Yeah, right. Reaches for the delete button.
Let’s turn the volume knob up. Next comes downright dishonesty. It turns out that a few authors have resorted to buying fake reviews:
All of this has caused a rather weird phenomenon. A five star review may now be worth less than a four star review. A five star review may be faked. A three or four star review is more likely to be genuine.
I don’t know what the answer is. The self-publishing industry relies on reviews and reviews can be manipulated. Readers are getting more sophisticated at spotting the BFF and back-scratching reviews, but then authors and publishers will get smarter at using the system.
I don’t know what the answer is, but I think I know what my answer is. About a month ago, I made “Love, Death and Tea” free for five days. This generated the grand total of two five star Amazon reviews and two four star Goodreads reviews.
Here’s one, a five star review on Amazon.com:
When I didn’t think this book could get any more deliciously absurd, well, let’s just say Once never stopped delivering.
I quite liked this book. Found it on a free promo day and took a chance with my time. So glad I did, though I ordinarily steer clear of zombies. This was a delightful play on the undea– er, uh, the supernatural.

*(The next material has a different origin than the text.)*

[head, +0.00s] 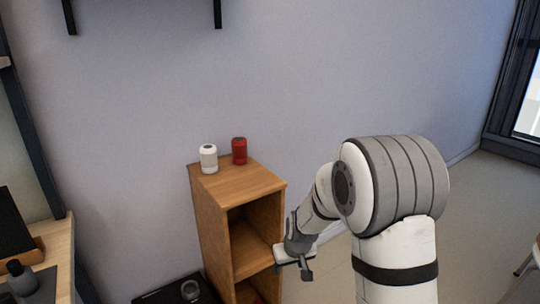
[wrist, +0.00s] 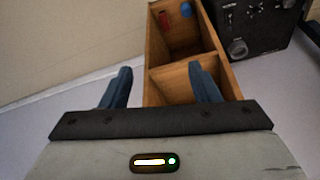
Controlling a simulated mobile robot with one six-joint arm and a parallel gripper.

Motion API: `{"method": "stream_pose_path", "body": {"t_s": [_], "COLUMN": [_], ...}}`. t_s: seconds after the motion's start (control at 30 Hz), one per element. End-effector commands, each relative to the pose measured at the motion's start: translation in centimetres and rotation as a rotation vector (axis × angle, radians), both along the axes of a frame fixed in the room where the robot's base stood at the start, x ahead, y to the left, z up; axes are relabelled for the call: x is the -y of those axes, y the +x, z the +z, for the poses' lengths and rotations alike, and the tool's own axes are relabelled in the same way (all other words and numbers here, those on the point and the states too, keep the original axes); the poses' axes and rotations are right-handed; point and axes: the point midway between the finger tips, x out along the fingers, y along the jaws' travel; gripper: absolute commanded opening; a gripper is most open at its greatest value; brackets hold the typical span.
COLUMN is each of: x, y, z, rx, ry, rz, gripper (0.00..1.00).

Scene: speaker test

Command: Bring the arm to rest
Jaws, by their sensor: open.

I admit it wasn’t so gripping that I just had to finish my chores to get back to it, but will say that I didn’t want to put it down each time I picked it up. The writing style is so informal and fun that I found the reading of it to be easy and enjoyable. I laughed out loud at several parts and seek out my husband and teen daughter to read the funny bits to them. (So, I may have gotten more exercise reading this book than many others I’ve read.)
The decidedly British lingo and humor were a bonus for this American.
That’s a genuine review from a genuine reader. I have never met her. She isn’t a friend. I haven’t paid for the review or asked for it. She is getting nothing in return.
Those are the kind of reviews I want, even if I have to fight for them one or two at a time. It may take a lot longer to build up a readership that way. But at least I will know it was earned.